Are you sure that the pregnancy test isn't defective?
Imagine being 16 years old, having sex with a boy one time, and realizing two months later that there's a baby developing in your womb. This is the reality in the new film Juno, when Juno MacGuff (Ellen Page, X-Men: The Last Stand) experiences the task of carrying an unexpected baby, the protagonist discovering herself and her place in a broken world.
"It all started with a chair" is the opening line of the film, a love-comedy that takes two sexually active teenagers, throws them into an unexpected situation and watches the wheels come off.
Juno and Paulie Bleeker (Michael Cera, Superbad) are good friends and band members who share an unspoken attraction. After their pre-planned sex leads to unplanned pregnancy, the conflict is set for the characters to develop and react to the problem at hand. Juno's attitude about the whole thing in the beginning of the movie is nonchalant, and her best friend Leah (Olivia Thirlby, Margaret) does nothing but joke about it, never taking it seriously.
As the whole film revolves around a young, high school teenager getting pregnant, the actual baby is the smallest part of the movie. What viewers are shown is a world full of broken families and immature young kids acting older than they psychologically are.
The humor sits somewhere between Napoleon Dynamite and Judd Apatow's (Knocked Up) cult television series Freaks and Geeks. The rampant use of teenage lingo makes the movie difficult to understand at times, but works in the context of the story, the high school world presented as something difficult to comprehend.
Even telling her father Mac MacGruff (J. K. Simmons, Thank You For Smoking) and her stepmother Bren (Allison Janney, Hairspray) that she's pregnant is accepted rather easily, accompanied with jokes right off the bat. It's not until Juno exits the frame that the brutally serious, parental side of the problem is shown.
Director Jason Reitman (Thank You For Smoking) incorporates the roles of adults and teenagers as a major theme in the film and succeeds in doing so. Page's Juno is a very mature kid who takes on a pregnancy and makes the most of it. Her parents take the blow and roll with it in a mature manner, lightening up a touchy situation.
The young girl eventually decides to give the baby up for adoption; she looks in the Pennysaver for willing parents to take care her child. She decides on a supposedly perfect couple, Vanessa Loring (Jennifer Garner, The Kingdom) and Mark Loring (Jason Bateman, Mr. Magorium's Wonder Emporium). After meeting the couple, Juno builds a special connection with Mark.

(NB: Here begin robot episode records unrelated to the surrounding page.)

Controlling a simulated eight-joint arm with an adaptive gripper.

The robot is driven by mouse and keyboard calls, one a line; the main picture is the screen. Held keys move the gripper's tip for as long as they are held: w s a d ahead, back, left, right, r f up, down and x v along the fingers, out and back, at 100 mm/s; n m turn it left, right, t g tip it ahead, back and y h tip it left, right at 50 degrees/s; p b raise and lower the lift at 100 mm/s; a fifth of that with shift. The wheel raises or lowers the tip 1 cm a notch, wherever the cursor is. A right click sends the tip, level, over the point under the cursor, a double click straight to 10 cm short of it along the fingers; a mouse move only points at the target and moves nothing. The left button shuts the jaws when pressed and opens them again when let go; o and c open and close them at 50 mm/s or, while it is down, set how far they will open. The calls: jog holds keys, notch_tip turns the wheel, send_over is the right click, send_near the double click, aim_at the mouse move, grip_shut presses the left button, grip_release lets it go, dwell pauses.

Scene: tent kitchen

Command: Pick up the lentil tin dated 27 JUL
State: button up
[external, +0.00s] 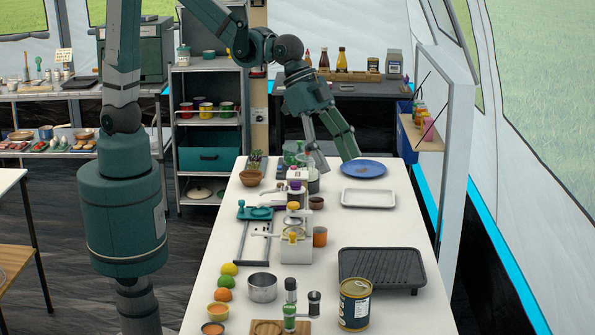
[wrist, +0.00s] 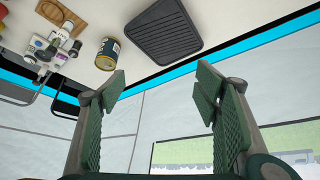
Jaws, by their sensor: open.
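A tin (external: 354,304) with a dark blue label and a gold lid stands upright at the near end of the white table, in front of the black griddle. The writing on its label is too small to read. A tin with a dark label and gold lid also shows at the top of the wrist view (wrist: 108,53). My gripper (external: 338,164) is over the far part of the table, near the blue plate, well away from the tin. In the wrist view, its two green fingers (wrist: 162,88) are spread apart with nothing between them.
The black griddle (external: 382,268) lies just behind the tin. Grinders (external: 290,305), a metal pot (external: 262,287) and fruit stand to its left. A white tray (external: 369,198) and the blue plate (external: 362,168) lie farther back. The table's right front corner is bare.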

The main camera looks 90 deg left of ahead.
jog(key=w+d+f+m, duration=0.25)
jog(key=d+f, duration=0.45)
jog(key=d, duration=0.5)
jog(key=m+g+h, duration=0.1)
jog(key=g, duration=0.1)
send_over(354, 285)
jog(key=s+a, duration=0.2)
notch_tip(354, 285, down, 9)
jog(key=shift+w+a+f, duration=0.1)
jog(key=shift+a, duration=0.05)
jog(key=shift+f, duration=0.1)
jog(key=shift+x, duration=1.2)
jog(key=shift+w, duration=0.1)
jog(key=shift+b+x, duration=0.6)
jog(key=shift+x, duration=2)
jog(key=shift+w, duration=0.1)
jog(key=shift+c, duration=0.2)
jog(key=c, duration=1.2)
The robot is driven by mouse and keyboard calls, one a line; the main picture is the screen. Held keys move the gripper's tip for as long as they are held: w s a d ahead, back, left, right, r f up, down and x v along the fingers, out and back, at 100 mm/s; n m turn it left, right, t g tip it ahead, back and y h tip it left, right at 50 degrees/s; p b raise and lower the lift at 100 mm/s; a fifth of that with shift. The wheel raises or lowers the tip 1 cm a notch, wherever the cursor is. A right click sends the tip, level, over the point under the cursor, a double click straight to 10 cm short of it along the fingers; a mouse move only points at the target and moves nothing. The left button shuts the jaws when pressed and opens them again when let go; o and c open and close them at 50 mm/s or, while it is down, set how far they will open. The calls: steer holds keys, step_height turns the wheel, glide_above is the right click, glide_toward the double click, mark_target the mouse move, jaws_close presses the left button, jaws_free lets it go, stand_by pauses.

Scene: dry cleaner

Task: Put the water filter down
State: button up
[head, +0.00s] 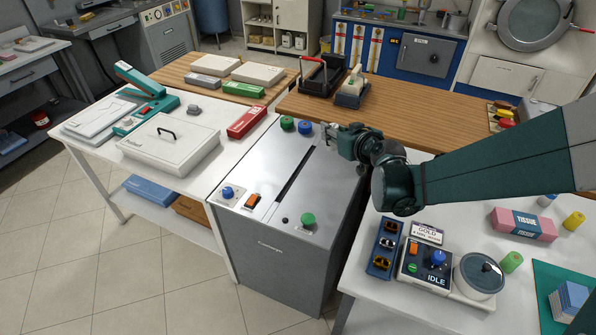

Juno and Mark start spending time together and a passion starts to develop between them. Mark is an adult who will not grow up, still trapped in younger days. This attraction between Juno and Mark complicates the initially comfortable film, deepening the themes through this potentially controversial relationship.
The synopsis or general trailer may suggest that the film is just another quirky, indie film with a hip soundtrack, but those who take the chance will experience an original story that induces laughs and tears throughout while touching on an angle of adolescence that few filmmakers are bold enough to showcase.